Previous Chief Talent Officer of Netflix, Patty McCord, finds that another distinct downfall of adhering closely to market data is that it is too focused on the past and doesn’t take the future into account. While not every company has the hiring budget of Netflix, she suggests concentrating on the roles that are most important for helping you reach your future business goals and pay what you can afford with future results in mind. In other words, there’s more to consider than what market compensation data tells us. What do candidates truly want, and where you want your business to go?

Moving Past the Market Data

For example, let’s assume you want to hire a seasoned Vice President of Marketing in Denver and that the data says a top performer in this role earns $197,000. You’re lucky enough to find an experienced, A-level candidate and have put them through the interview process. Most likely, that person is already employed in a similar position and currently earning at least $197,000. In order to entice them to leave their role, you will have to think about what you are willing to offer them.

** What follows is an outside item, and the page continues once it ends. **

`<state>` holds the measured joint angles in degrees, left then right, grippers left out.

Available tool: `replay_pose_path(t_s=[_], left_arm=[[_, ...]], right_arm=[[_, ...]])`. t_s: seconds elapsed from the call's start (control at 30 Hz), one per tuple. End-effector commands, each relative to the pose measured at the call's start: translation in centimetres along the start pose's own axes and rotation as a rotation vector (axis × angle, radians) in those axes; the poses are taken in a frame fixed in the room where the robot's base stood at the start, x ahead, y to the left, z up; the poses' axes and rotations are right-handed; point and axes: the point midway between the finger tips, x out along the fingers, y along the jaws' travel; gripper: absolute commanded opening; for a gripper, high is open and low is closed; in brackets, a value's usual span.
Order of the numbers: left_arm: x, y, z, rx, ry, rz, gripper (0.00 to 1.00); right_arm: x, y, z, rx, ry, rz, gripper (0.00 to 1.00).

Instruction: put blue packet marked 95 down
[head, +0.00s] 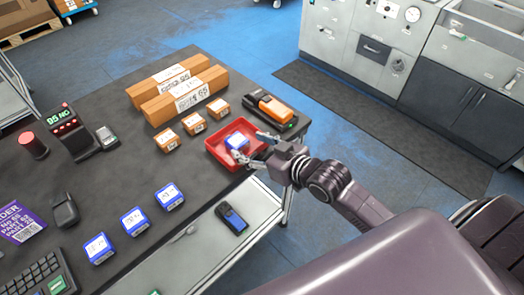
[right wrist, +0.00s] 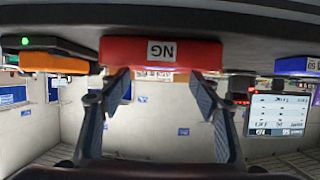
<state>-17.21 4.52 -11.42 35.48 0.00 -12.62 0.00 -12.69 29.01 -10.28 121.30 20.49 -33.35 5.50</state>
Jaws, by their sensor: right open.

According to Business Insider and workplace expert Lynn Taylor, talent expects to earn 10-20% more than their current salary when they take on a new job. Professionals, especially those in higher-level roles, are simply not enticed by lateral career moves. In our above example, that means offering upwards of $216,000. Paying slightly more than expected for the right person who can help your company reach its future business goals can be a more effective hiring strategy than spending months searching for an acceptable B-level talent who may accept lesser pay but lack expertise.

However, this mentality doesn’t mean that inflating base salaries is the only effective compensation method. Should you find it cost-prohibitive to offer a larger up-front salary, consider including more long-term incentives in the compensation package. A time-tested Harvard Business Review strategy suggests giving performance-based incentives or equity in the company. This can be attractive to ambitious managers and executives, and means their positive impact and subsequent revenue generation could even cover their compensation on its own. If that VP of marketing costs $216,000 per year but they create added earnings of over $1,000,000, isn’t it worth it?

Playing to Your Strengths

Salary and other financial incentives might take the spotlight when it comes to creating compensation packages, but what happens when your competitors follow the same suit? What’s to stop someone leaving your company for a 15% pay increase? What can capture the attention of great talent, convince them to come on board, and retain them?

Think about the biggest strengths of your company and use them as part of your compensation packages, as the cherry on top that closes the deal. These strengths could be practically anything. Are you home to a healthy and fun culture? Does the company promote comradery through regular events? Is your office state-of-the-art, or is your location prime? Can you offer better work-life balance than other companies, or enticing career progression? Employment offers aren’t solely made up of numbers, so don’t forget to sell the entire company and the role at hand, not just the salary.

Adjusting Compensation Packages

Salary data can only provide so much actionable information. Calculations can tell us what happened in the past, but they don’t respond to what the market is saying right now when it matters to a specific job in a certain company and location. While helpful, data is no match for reality. Start adjusting compensation packages to better meet what candidates are looking for today, and your hiring and business will thrive into the future.